= BRIEF =
Count the lines that hold the string "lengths". Reply with the number alone.

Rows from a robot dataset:
++++

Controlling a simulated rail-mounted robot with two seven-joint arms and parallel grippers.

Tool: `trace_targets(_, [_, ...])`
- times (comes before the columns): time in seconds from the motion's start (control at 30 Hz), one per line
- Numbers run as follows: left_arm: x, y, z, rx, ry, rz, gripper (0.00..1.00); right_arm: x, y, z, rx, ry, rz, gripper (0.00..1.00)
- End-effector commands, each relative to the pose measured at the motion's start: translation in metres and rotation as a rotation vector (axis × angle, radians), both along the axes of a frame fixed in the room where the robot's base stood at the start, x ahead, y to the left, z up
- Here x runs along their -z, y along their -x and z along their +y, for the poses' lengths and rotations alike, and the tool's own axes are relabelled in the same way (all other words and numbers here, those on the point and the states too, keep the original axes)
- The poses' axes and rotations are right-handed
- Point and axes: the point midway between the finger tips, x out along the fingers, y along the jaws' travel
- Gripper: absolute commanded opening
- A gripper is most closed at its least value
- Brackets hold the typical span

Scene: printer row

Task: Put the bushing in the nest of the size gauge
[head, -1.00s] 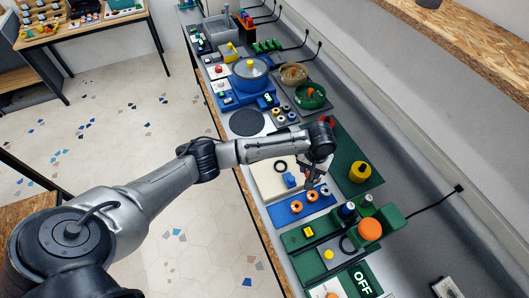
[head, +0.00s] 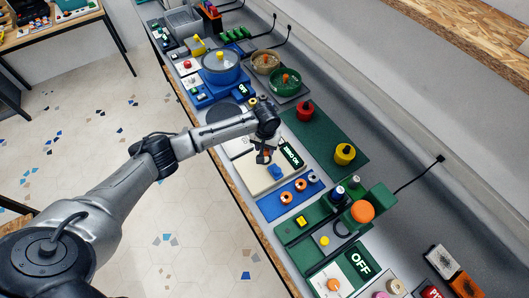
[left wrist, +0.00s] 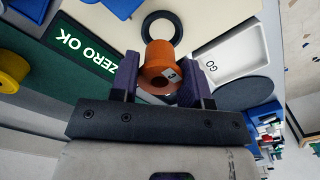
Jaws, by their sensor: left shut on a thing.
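My left gripper (head: 263,158) is shut on an orange bushing (left wrist: 158,62), which carries a small label with a character on it. The size gauge is a cream plate (head: 258,182) with a blue block (head: 275,172) and a green ZERO OK panel (head: 291,154). In the left wrist view a black ring (left wrist: 172,19) on the cream plate, apparently the nest, lies just beyond the bushing, partly covered by it. The bushing appears above the plate; its exact height over the ring cannot be told. My right gripper is not in view.
A blue strip (head: 270,211) in front of the gauge holds more bushings (head: 287,197). A white GO tray (left wrist: 232,58) is beside the ring. A green mat (head: 325,140) with a red (head: 305,110) and a yellow weight (head: 344,154) lies behind.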

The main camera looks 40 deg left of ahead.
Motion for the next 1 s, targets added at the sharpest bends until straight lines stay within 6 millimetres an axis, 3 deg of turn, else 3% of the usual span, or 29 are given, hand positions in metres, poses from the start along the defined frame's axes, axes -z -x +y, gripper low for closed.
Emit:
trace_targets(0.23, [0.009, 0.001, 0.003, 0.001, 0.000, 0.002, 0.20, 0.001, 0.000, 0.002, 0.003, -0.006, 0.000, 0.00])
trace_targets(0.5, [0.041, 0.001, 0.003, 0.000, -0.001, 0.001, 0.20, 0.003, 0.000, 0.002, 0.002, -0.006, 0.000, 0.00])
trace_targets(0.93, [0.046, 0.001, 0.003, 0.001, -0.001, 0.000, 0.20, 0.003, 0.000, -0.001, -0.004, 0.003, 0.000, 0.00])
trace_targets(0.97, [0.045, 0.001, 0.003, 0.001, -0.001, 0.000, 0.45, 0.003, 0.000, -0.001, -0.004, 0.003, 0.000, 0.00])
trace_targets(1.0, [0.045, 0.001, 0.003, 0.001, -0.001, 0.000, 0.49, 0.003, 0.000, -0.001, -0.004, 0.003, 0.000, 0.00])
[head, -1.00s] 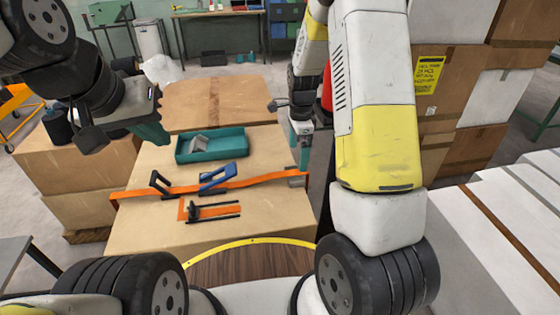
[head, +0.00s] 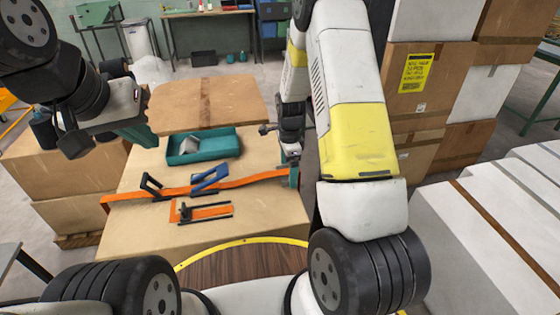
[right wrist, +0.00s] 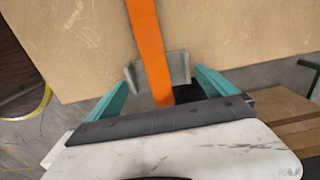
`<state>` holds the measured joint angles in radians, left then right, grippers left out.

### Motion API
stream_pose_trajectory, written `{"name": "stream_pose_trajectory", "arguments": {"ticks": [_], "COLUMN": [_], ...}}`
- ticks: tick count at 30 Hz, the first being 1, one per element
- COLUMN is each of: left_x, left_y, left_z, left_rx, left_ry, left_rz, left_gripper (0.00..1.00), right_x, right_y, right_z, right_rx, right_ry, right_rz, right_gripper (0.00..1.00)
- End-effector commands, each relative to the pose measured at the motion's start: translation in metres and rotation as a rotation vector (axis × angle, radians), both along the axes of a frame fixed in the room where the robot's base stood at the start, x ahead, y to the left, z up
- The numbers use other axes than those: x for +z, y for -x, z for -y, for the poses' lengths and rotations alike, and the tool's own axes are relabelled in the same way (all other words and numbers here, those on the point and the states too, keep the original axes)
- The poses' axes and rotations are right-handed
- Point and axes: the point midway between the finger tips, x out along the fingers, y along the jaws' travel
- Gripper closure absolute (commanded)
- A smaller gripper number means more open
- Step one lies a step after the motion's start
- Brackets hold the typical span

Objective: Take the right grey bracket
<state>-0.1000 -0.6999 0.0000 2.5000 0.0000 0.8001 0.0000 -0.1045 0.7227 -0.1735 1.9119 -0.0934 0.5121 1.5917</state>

++++

= FULL SOLUTION =
2